The role of the Jewish woman in conducting her home is to bring to the home the unity of “one person with one mind.” Despite the different jobs, roles and responsibilities of the individual members of the family, she creates the unity.

The master of the home must be concerned with earning a living and teaching Torah on a more advanced level to the family. The sons and daughters have their roles. Husband and wife must complement each other and bring perfection to the home in two ways: (A) each can supplement what the other lacks and (B) each evokes more perfection in the work of the other.

The children too, give the nachas (pleasure) to their parents and in that way help to perfect the roles which their parents play.

Just as the “mistress of the house” effects the unity among all the family members, so, too, her accomplishments also influence the world. For when there is love, unity and cooperation at home, then, even in the hostile world each family member will have the inner strength to be able to function. In the stormy winds of the galus, having come from homes filled with Ahavas Yisrael and Jewish unity, they will be able to weather the storm.

But it all depends on the “foundation of the home,” the Jewish mother and wife.

True, the operation of the household follows and is influenced by the style which the husband brings home from yeshivah or kollel, but the implementation is done by the “mistress of the house.” As the true “master” of the house, she introduces the atmosphere of unity and cooperation in her home, and then, in the whole world.

In this manner she likewise educates and trains her daughters from birth, so that when they mature and go out to establish their own Jewish homes they, too, will fill their homes with Ahavas Yisrael and Jewish unity.

This continuing unity will bring the ultimate redemption of our righteous Mashiach.
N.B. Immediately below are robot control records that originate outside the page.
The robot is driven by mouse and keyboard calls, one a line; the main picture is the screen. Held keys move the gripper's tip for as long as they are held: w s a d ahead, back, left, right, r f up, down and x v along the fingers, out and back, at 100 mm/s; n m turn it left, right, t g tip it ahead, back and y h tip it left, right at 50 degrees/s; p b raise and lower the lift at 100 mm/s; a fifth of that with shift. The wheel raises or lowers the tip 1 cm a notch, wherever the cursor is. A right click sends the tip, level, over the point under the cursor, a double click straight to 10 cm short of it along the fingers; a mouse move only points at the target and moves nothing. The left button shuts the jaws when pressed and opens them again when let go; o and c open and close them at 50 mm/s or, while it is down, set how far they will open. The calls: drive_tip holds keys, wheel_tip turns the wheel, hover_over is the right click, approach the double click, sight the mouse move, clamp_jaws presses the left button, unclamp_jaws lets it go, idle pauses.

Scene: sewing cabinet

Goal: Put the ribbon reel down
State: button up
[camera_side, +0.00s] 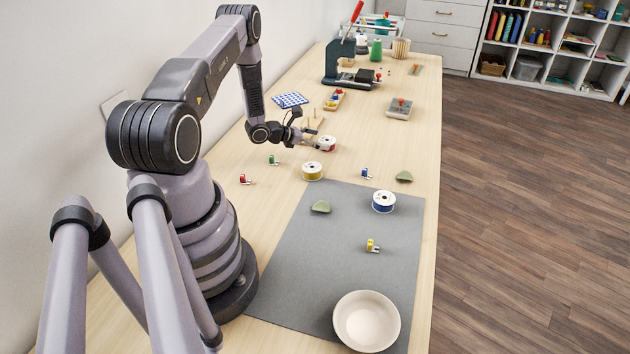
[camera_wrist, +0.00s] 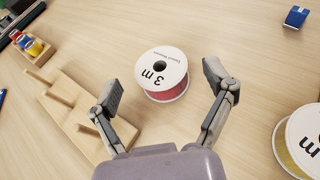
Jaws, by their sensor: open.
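A ribbon reel with white flanges and red ribbon (camera_side: 327,144) stands flat on the wooden table. It also shows in the wrist view (camera_wrist: 162,74), marked "3 m" on its top. My gripper (camera_wrist: 163,90) is open, with one finger on each side of the red reel and a gap visible on both sides. In the side view my gripper (camera_side: 313,141) is just left of the reel. A yellow ribbon reel (camera_side: 312,171) stands on the table nearer the side camera. A blue ribbon reel (camera_side: 384,201) stands on the grey mat (camera_side: 300,270).
A wooden peg stand (camera_wrist: 80,120) is close to the left finger. Small red (camera_side: 246,180), green (camera_side: 273,160), blue (camera_side: 366,173) and yellow (camera_side: 372,246) items lie around. A pale bowl (camera_side: 366,321) sits at the mat's near end. The table right of the red reel is clear.

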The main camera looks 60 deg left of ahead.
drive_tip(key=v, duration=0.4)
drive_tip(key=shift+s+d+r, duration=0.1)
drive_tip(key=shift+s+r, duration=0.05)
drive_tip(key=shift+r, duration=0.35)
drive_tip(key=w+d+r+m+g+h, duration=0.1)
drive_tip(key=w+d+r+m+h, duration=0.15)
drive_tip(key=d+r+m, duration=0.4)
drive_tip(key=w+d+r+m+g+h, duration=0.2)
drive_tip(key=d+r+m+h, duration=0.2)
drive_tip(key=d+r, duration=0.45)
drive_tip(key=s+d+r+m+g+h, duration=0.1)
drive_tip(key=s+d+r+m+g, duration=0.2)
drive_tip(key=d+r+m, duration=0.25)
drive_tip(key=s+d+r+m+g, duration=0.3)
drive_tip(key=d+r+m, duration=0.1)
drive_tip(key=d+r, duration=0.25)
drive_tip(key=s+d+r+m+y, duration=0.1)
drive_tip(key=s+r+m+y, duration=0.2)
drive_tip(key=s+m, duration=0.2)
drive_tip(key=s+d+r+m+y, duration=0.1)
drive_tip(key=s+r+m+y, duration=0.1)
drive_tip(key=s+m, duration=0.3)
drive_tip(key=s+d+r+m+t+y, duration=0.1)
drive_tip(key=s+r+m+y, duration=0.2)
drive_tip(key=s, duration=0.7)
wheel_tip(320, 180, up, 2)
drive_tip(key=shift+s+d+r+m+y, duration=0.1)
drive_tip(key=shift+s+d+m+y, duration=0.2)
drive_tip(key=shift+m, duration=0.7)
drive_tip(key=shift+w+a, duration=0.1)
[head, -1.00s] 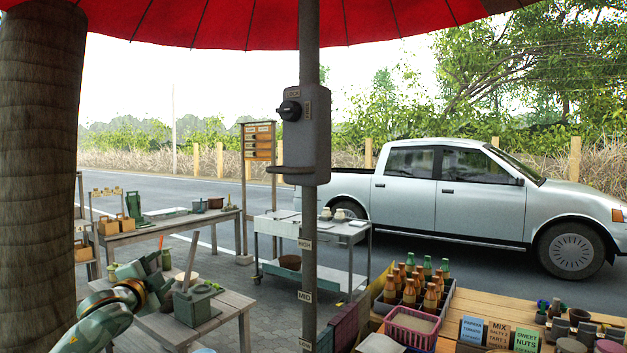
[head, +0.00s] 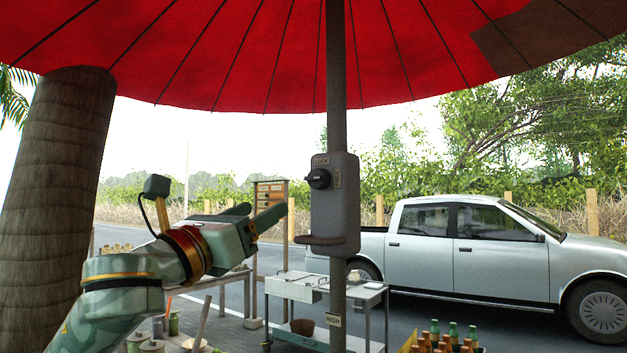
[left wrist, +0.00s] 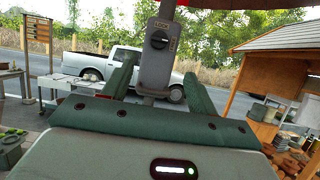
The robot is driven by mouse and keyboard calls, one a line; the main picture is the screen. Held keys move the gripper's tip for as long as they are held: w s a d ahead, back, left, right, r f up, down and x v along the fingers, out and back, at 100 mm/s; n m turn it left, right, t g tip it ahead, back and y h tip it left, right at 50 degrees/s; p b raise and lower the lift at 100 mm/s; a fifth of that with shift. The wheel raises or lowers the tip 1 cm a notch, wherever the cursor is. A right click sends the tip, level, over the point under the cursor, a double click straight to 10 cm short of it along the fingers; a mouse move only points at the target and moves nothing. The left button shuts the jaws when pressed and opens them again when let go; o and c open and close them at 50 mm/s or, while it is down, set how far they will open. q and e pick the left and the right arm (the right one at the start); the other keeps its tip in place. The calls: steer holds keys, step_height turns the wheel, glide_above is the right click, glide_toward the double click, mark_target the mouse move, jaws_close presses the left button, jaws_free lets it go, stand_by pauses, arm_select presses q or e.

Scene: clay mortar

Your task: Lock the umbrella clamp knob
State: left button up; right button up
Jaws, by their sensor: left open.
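The umbrella clamp is a grey box (head: 336,215) on the umbrella pole (head: 337,75), with a black knob (head: 318,179) on its face. A small label (head: 321,160) sits above the knob. In the left wrist view the knob (left wrist: 158,40) shows ahead, between and beyond the two fingers. My left gripper (head: 268,212) is left of the clamp in the head view, its fingers pointing toward it. It is open and empty, apart from the knob. In the left wrist view its fingers (left wrist: 160,85) stand wide apart. My right gripper is not in view.
A curved bar (head: 320,240) juts from the lower part of the clamp. A thick trunk (head: 55,200) stands at left. The red canopy (head: 230,60) is overhead. A metal cart (head: 300,290) and a silver pickup (head: 470,250) are behind the pole. The space between gripper and knob looks clear.

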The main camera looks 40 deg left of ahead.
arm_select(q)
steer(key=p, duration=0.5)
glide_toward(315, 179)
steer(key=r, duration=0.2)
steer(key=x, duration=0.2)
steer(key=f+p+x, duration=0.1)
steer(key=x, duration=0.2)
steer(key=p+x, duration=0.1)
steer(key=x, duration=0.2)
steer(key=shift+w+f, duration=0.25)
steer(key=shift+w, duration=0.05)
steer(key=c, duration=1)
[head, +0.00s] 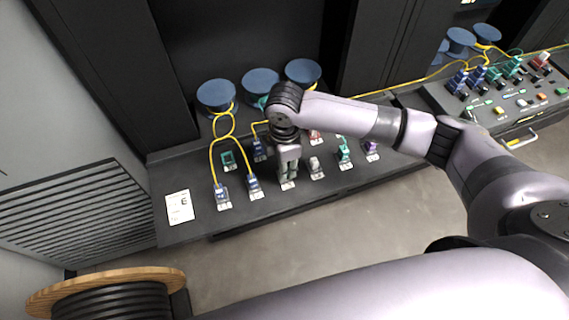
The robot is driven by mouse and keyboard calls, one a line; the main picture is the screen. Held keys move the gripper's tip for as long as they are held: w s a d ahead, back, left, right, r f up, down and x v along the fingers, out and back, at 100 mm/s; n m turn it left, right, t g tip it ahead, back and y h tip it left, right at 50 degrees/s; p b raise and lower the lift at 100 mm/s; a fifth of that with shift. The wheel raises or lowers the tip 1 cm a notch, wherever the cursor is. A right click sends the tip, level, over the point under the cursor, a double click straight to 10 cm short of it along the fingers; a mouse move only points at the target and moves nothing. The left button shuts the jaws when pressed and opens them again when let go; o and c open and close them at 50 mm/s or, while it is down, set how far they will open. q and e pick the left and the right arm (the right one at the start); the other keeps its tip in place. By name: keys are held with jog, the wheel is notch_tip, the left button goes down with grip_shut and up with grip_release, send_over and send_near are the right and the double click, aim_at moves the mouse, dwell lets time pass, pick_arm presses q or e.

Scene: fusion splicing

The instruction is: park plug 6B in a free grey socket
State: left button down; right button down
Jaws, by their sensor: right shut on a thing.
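My right gripper (288,176) points down over the front part of the dark panel (330,186), in line with the front row of sockets. It is shut on a small thing, apparently a plug, mostly hidden by the fingers. I cannot read any plug label, so I cannot tell which one is 6B. Two blue plugs (221,194) and (253,184) with looped yellow cords stand to the left of the gripper. A grey socket (316,167) stands just to its right. My left gripper is not in view.
A teal socket (229,160), a blue plug (258,150), a green plug (345,152) and a purple piece (371,148) stand nearby. Blue spools (216,94) line the back. A white card (180,207) lies left. A second panel (440,98) is at right.

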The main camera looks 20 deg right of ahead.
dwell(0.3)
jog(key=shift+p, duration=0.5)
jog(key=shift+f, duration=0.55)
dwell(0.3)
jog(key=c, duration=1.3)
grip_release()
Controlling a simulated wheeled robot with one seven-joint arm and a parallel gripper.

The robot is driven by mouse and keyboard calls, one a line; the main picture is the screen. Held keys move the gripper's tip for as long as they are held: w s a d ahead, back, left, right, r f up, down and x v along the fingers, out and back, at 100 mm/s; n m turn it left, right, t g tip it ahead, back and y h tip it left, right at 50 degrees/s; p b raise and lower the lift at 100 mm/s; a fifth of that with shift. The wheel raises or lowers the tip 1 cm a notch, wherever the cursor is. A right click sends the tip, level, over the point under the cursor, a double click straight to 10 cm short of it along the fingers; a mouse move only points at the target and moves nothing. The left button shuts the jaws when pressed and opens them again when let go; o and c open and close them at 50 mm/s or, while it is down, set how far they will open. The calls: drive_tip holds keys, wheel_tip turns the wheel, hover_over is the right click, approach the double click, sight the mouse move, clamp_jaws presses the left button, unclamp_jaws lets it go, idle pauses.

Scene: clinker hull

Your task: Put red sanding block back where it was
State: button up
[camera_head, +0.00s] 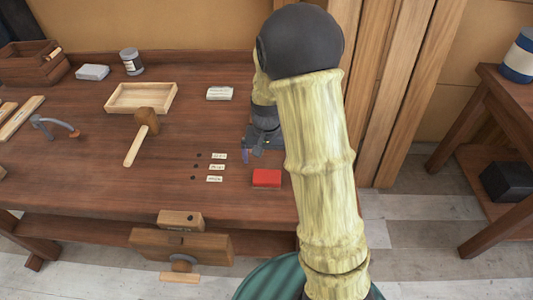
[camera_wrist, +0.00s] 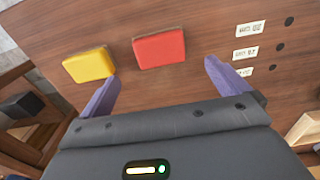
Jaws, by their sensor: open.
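The red sanding block (camera_head: 267,178) lies flat on the workbench near its front right, to the right of the small labels. In the wrist view the red sanding block (camera_wrist: 159,48) lies ahead of my gripper (camera_wrist: 162,82), roughly between the lines of its two purple fingers. My gripper (camera_head: 246,155) is open and empty, with bench surface showing between the fingers. A yellow block (camera_wrist: 89,65) lies beside the red one in the wrist view; my arm hides it in the head view.
Small white labels (camera_head: 214,179) and dark holes sit left of the red block. A wooden mallet (camera_head: 146,128), a shallow tray (camera_head: 141,97) and a pale block (camera_head: 220,93) stand farther back. A vise (camera_head: 180,243) is on the bench's front edge. Bare bench lies between the mallet and labels.

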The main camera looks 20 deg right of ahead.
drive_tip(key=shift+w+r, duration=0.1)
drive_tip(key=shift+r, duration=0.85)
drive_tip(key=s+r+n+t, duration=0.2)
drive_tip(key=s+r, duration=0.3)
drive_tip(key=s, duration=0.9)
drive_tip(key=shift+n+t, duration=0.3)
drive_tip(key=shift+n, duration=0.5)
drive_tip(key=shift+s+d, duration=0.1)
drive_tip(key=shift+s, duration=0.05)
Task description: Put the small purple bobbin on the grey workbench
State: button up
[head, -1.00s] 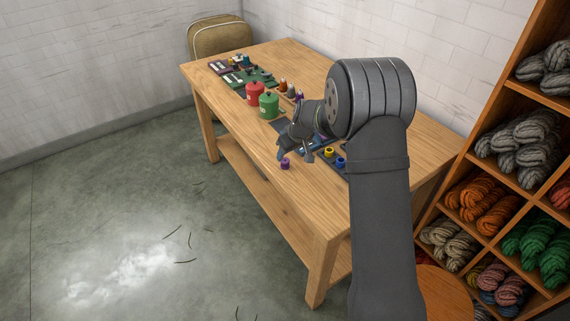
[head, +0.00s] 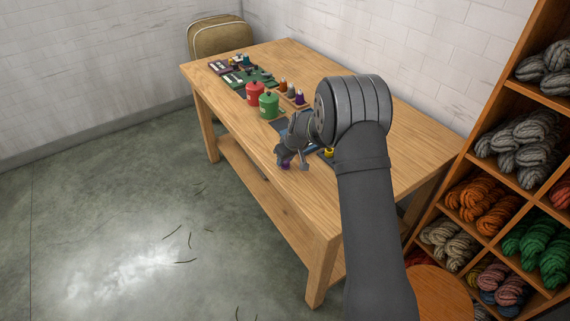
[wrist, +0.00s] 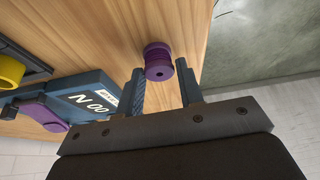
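The small purple bobbin (head: 285,166) stands on the wooden table (head: 400,150) near its front edge. It also shows in the wrist view (wrist: 158,60), just ahead of my fingertips and roughly in line with the gap between them. My gripper (head: 292,163) is low over the table, open and empty, with its fingers (wrist: 164,88) apart. In the head view one finger partly covers the bobbin. The bench top in view is wood-coloured; I see no clearly grey workbench.
A dark blue piece marked "N 00" (wrist: 85,100) lies beside the left finger, with a larger purple piece (wrist: 40,115) and a yellow ring (wrist: 8,70) close by. Red (head: 255,93) and green (head: 269,105) canisters stand further back. Shelves of wool (head: 490,205) are at the right.

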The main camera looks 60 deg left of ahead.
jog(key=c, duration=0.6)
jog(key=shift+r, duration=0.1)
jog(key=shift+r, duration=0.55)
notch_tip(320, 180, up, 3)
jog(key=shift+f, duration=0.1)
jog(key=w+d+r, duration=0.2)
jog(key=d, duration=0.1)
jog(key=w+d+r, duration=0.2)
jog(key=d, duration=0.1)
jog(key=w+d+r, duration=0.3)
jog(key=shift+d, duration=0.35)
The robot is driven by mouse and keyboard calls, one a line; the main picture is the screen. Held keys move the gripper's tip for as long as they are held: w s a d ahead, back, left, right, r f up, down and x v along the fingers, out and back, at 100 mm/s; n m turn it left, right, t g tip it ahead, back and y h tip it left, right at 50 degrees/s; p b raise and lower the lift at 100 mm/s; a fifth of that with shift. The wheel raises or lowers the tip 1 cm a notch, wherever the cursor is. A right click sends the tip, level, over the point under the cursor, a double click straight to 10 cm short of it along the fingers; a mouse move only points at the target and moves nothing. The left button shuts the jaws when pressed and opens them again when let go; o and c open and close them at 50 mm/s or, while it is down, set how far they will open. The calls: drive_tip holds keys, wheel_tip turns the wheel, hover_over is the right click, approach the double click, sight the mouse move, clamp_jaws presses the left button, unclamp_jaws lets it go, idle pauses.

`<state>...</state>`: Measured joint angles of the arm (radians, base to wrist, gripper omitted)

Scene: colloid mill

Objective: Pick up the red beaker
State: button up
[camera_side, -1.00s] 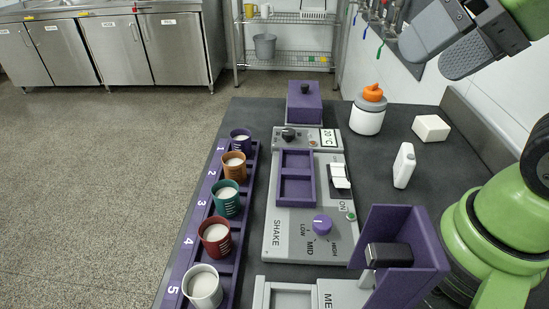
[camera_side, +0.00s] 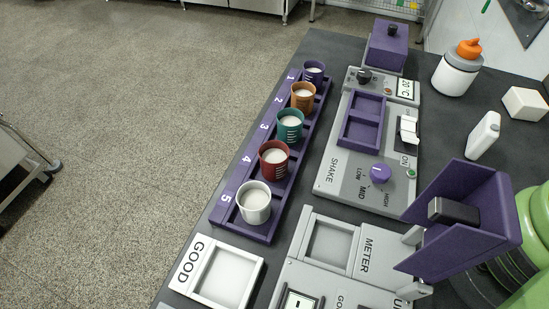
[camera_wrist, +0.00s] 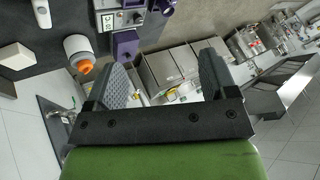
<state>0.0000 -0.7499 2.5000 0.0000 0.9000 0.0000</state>
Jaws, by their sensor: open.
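The red beaker (camera_side: 271,169) stands upright in the purple rack (camera_side: 262,231), at the place marked 4. It has white contents. A green beaker (camera_side: 288,134) stands behind it and a white beaker (camera_side: 254,212) in front of it. An orange beaker (camera_side: 302,104) and a purple beaker (camera_side: 315,80) stand farther back. My gripper (camera_wrist: 164,72) shows in the wrist view with its two grey fingers wide apart and nothing between them. It is out of the side view. The wrist view does not show the red beaker.
Right of the rack are the shake machine (camera_side: 338,170), a purple lidded box (camera_side: 377,57) and the meter (camera_side: 288,280). A white tray marked GOOD (camera_side: 256,272) is in front.

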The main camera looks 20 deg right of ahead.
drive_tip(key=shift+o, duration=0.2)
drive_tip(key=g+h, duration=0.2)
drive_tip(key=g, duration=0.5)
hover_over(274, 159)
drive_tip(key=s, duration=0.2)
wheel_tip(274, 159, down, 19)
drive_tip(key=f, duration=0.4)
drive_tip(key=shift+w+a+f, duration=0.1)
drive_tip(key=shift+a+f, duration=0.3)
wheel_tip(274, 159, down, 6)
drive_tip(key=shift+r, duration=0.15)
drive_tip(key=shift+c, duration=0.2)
For then Eretz Yisrael will spread over the whole world. (This means that the Jewish people will influence all the countries to be like Eretz Yisrael.)

This is the mission and potential given to all Jewish women to accomplish with joy and gladness — the birth and development of Jewish people as an eternal Chosen People.

My G‑d bless each of you with success in your special work to make your homes a dwelling place for the Holy One, Blessed be He, which will prepare for the building of the Third Beis HaMikdash, built by G‑d, Himself, eternal and waiting for the Jewish people to complete their work and be redeemed — speedily and truly in our days.

2. The motto and theme which you have chosen for this year’s convention is:

For your work shall be rewarded. (Yirmeyahu 31:15)

This promise was given by the Prophet Yirmeyahu, whose name symbolized the bitterness of the galus, and whose prophecy dealt with aspects of destruction and exile.

For a Jew to be in exile, away from his father’s table, is the most bitter condition. He may benefit from all forms of blessing, yet, the sour taste of galus always lingers in his mouth.

When a Jew sees the problems and vicissitudes of galus he is tempted to isolate himself in his own surroundings where he has warmth, light, Ahavas Yisrael and Jewish unity.

To this person Yirmeyahu addresses himself: “There is reward for your actions,” the purpose of the bitter galus is to “convert bitterness to sweetness,” to use the diaspora to show the quality of the Jewish people. True, the world shakes and wavers, nevertheless, the Jew has the potential to transform this negative state into something positive. If there are storm winds blowing they can be harnessed and utilized to create energy and shed light inside. Similarly, the Jew can transform the evil winds of the galus into “clouds of heaven” and more quickly approach the true redemption. It is the challenge of the bitter galus which awakens and reveals within the Jew these superior powers. Therefore, the last moments of the diaspora must be utilized in this respect to be changed from bitter to sweet.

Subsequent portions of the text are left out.